Cara Kalsik Mengusir Tikus

Oleh Dedi Nursyamsi, Syaiful Asikin, dan Destika Cahyana SP *)

Ini kisah petani rawa lebak di Kabupaten Hulu Sungai Selatan dan Hulu Sungai Utara, Kalimantan Selatan, di masa silam. Mereka mengumpulkankulit jengkolPhitecellobiumlobatum dari ladang, pasar tradisional, atau dapur lalu menyebarkan di sawah. Dengan cara itu sawah bebas dari serangan tikus.

Itu teknik lama mengusir tikus yang digunakan turun-temurun petani di Tanah Banua. Dengan cara itu selama berabad-abad di masa silam tak pernah terjadi ledakan hama tikus. Sayang, seiring waktu cara sederhana itu tergusur oleh kehadiranrodentisida (racun tikus, red) sintetis yang praktis digunakan. Racun tikus cukup dicampur dengan umpan, lalu diletakkan di tempat yang biasa dilewati tikus.

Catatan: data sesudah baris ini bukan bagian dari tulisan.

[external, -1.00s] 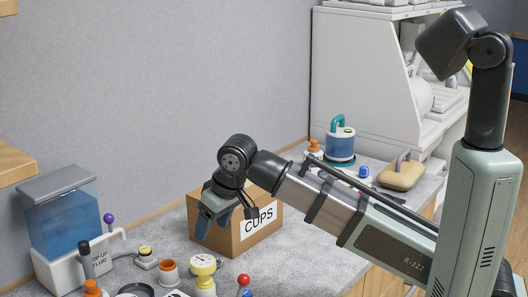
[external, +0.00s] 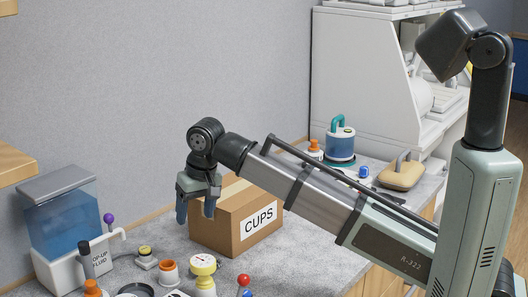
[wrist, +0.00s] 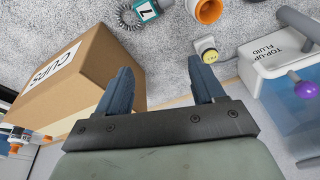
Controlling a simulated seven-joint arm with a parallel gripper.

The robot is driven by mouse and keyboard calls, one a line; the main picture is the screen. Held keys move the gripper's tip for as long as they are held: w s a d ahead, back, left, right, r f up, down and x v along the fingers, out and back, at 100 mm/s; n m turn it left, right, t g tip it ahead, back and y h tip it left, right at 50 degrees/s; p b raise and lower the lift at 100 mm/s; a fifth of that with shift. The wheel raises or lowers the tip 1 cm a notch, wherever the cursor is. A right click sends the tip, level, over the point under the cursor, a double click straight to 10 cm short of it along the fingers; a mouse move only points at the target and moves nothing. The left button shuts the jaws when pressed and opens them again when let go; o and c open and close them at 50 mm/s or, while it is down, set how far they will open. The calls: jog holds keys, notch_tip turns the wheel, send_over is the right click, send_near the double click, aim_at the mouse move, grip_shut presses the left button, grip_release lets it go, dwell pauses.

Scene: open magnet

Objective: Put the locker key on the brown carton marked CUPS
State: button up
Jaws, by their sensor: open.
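The brown carton marked CUPS (external: 212,232) stands closed on the grey counter; it fills the left of the wrist view (wrist: 82,80). My gripper (external: 195,214) points down at the carton's left end, open and empty; its two blue-grey fingers are spread in the wrist view (wrist: 161,75).
A blue fluid tank (external: 65,222) stands at the left. A blue canister (external: 340,143) and a tan case (external: 400,175) are behind, right.

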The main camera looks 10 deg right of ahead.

Ironisnya—saat di pasaran racun tikus begitu banyak tersedia—petani generasi sekarang justeru takluk pada tikus. Musababnya, tikus tergolong mamalia pandai. Saat menemukan makanan, ia mencicip sedikit demi sedikit untuk mengetahui reaksi dalam tubuh. Bila tidak terjadi reaksi, mereka melanjutkan melahap makanan. Namun, bila tubuh merasa tidak beres, tikus akan menghindari makanan itu sehingga tetap selamat, bahkan menjadi resisten.

Menghindar

Tikus juga pintar mengenali umpan dalam perangkap. Bila seekor tikus terjebak dalam perangkap, tikus lain segera mengenali umpan—beserta perangkatnya—itu sebagai jebakan. Maka komunitas tikus tersebut bakal menghindari. Karena itu populasi tikus sulit ditekan. Apalagi tingkat kelahiran tikus tinggi. Satu induk dapat melahirkan 5—8 ekor anak. Pantas jumlah tikus di sawah kerap meledak meski perang racun tikus sudah dilakukan. Perang melawan tikus pun seperti tiada akhir.

Berbeda dengan racun atau perangkap, kulit jengkol tidak membunuh tikus. Aroma yang dikeluarkan kulit jengkol membuat tikus tidak betah. Maka ketika lubang tikus di sawah diletakkan kulit jengkol, mereka menghindar dari area tersebut. Cara lain dengan menghancurkan kulit jengkol, melarutkannya dalam air, lalu menyemprotkan larutan kulit jengkol ke lahan. Dengan cara itu tikus menghindar dari sawah.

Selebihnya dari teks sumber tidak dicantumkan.